→ Goal of the exercise
Below this line is a listing that includes pictures. Copy exactly, and only, the lines from the one containing "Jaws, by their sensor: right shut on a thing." through the one containing "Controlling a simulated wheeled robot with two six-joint"; the pictures do not go in the copy.

→ Given data
________________

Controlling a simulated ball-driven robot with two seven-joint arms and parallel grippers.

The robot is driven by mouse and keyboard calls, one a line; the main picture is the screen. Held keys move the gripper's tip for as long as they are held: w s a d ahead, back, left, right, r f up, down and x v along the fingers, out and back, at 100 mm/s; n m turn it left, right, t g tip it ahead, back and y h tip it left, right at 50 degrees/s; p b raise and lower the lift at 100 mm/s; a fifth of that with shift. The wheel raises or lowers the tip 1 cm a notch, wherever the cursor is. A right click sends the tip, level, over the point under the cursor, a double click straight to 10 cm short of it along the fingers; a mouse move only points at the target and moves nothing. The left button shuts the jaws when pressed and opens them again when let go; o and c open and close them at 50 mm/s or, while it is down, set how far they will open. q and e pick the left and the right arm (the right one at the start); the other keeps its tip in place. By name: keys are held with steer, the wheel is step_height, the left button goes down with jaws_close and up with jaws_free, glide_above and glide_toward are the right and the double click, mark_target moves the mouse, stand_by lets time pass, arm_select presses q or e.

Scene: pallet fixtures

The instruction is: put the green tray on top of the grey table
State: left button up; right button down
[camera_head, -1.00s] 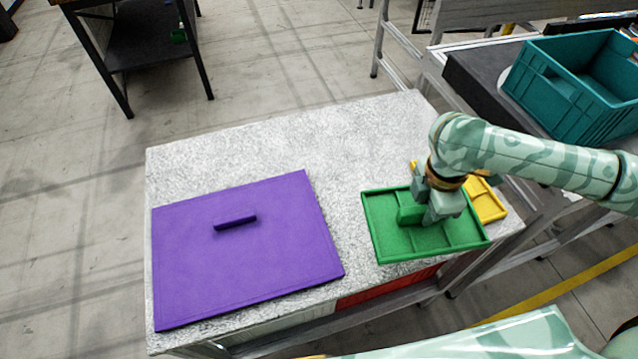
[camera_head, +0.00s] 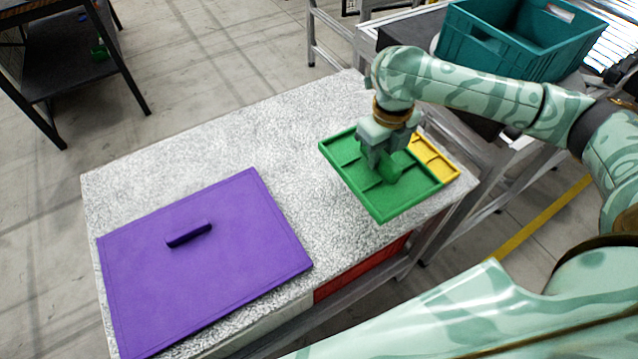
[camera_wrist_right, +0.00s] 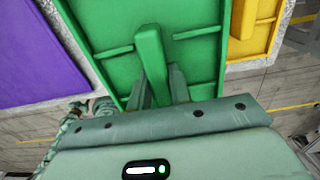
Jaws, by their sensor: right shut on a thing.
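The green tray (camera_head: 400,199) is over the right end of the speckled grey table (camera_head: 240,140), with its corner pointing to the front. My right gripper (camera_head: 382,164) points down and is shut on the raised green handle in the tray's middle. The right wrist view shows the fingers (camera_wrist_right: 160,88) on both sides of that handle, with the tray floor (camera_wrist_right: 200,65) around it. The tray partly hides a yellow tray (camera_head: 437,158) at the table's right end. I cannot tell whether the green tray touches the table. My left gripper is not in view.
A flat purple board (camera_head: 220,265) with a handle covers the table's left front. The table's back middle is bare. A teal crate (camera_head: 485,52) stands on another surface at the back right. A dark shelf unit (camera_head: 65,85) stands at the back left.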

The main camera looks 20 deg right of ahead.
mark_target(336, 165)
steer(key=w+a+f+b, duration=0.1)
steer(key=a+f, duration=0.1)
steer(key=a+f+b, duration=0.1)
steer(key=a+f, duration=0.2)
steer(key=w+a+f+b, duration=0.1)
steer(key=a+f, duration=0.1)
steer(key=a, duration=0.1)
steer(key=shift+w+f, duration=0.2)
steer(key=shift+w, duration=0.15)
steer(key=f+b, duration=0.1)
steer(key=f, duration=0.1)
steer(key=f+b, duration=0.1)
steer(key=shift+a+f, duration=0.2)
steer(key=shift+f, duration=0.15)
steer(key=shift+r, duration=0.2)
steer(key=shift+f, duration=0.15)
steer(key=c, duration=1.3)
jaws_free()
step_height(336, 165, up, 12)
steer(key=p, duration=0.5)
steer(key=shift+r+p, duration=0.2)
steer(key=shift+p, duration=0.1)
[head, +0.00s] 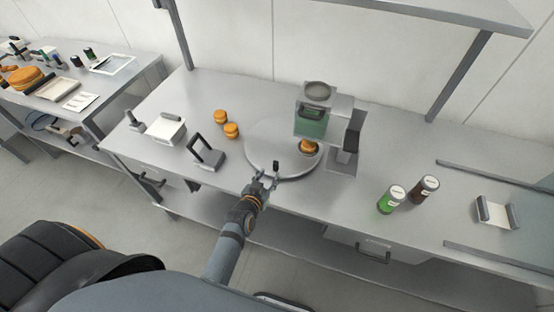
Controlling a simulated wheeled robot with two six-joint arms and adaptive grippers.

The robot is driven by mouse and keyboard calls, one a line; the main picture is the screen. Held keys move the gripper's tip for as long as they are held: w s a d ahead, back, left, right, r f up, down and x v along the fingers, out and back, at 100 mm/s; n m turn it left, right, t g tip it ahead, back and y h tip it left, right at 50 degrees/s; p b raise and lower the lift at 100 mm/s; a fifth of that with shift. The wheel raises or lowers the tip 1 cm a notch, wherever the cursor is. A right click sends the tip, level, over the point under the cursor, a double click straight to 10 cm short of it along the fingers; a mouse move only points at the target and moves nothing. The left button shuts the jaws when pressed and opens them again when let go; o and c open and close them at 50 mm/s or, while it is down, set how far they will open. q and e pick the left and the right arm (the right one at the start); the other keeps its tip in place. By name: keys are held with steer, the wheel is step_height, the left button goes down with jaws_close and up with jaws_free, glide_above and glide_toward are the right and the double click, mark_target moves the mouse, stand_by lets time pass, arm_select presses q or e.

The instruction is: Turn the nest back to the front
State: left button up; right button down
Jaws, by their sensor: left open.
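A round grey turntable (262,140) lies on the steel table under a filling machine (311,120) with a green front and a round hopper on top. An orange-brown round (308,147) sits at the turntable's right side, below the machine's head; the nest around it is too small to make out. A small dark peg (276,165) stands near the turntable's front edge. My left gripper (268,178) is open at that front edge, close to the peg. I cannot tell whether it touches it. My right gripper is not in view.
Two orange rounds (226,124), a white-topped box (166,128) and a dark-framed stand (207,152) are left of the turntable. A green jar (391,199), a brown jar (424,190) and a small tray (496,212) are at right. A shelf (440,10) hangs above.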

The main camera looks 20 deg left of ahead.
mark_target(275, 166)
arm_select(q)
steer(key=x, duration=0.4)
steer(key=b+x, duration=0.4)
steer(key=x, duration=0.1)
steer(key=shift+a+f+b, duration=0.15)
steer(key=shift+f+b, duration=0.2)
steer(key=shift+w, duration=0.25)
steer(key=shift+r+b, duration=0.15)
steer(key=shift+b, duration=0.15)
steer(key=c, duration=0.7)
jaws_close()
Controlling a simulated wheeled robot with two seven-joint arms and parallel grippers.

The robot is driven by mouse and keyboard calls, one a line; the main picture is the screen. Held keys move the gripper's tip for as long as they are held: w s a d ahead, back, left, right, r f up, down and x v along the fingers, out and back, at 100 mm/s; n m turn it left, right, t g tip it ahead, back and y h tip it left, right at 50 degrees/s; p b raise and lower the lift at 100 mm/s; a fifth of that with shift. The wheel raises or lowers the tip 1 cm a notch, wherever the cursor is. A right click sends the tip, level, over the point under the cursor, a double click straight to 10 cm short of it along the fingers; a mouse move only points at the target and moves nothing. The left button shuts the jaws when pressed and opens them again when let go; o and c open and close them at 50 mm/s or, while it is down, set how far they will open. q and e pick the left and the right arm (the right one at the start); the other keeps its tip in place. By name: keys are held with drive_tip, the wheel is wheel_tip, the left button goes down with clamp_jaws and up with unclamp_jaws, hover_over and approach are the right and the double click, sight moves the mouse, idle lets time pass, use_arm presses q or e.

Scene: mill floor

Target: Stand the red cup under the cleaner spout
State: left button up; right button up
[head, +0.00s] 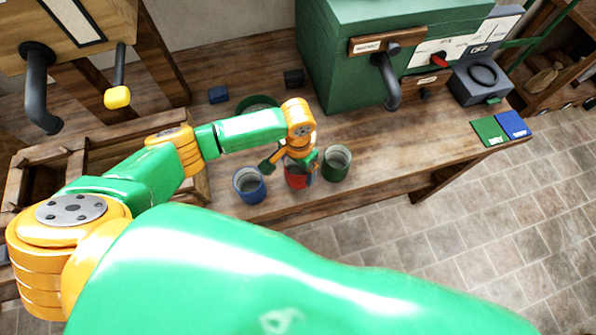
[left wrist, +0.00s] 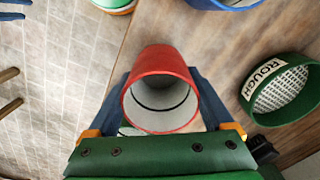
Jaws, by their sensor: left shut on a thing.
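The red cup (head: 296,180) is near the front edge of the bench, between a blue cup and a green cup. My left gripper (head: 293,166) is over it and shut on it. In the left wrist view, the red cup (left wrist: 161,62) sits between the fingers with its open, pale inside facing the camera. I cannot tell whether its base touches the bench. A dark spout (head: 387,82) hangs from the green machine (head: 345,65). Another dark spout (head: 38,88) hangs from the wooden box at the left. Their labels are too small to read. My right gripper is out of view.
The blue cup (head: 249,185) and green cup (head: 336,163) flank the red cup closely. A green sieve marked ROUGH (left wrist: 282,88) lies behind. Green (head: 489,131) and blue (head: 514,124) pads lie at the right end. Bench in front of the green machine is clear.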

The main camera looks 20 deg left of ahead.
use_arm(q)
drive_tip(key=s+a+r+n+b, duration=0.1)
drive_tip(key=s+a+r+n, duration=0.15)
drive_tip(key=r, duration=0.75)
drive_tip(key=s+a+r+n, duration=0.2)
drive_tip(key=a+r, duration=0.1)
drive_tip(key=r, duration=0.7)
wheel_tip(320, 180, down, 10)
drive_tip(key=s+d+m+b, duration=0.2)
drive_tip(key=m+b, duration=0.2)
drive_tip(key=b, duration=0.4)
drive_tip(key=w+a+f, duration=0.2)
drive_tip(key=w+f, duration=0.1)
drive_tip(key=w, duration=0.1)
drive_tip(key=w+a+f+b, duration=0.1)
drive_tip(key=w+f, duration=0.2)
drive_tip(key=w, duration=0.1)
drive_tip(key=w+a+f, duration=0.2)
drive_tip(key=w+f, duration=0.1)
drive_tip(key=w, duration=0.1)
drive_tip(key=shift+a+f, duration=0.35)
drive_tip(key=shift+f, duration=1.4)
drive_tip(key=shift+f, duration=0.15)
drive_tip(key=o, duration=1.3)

________________

→ Written answer
Jaws, by their sensor: right shut on a thing.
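The green tray (camera_head: 400,199) is over the right end of the speckled grey table (camera_head: 240,140), with its corner pointing to the front. My right gripper (camera_head: 382,164) points down and is shut on the raised green handle in the tray's middle. The right wrist view shows the fingers (camera_wrist_right: 160,88) on both sides of that handle, with the tray floor (camera_wrist_right: 200,65) around it. The tray partly hides a yellow tray (camera_head: 437,158) at the table's right end. I cannot tell whether the green tray touches the table. My left gripper is not in view.
A flat purple board (camera_head: 220,265) with a handle covers the table's left front. The table's back middle is bare. A teal crate (camera_head: 485,52) stands on another surface at the back right. A dark shelf unit (camera_head: 65,85) stands at the back left.

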The main camera looks 20 deg right of ahead.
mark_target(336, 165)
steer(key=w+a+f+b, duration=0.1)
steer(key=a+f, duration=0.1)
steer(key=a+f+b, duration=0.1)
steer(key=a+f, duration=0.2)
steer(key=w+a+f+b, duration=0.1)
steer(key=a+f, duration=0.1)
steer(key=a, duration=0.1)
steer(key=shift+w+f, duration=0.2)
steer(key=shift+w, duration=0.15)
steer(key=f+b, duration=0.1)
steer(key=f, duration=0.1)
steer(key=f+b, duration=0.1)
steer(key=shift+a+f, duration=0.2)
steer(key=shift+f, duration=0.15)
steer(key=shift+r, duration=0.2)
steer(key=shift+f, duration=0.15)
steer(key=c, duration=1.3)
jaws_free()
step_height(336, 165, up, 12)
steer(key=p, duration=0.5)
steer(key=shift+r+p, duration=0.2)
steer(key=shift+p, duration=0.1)
[head, +0.00s] 
Controlling a simulated wheeled robot with two six-joint arms and adaptive grippers.

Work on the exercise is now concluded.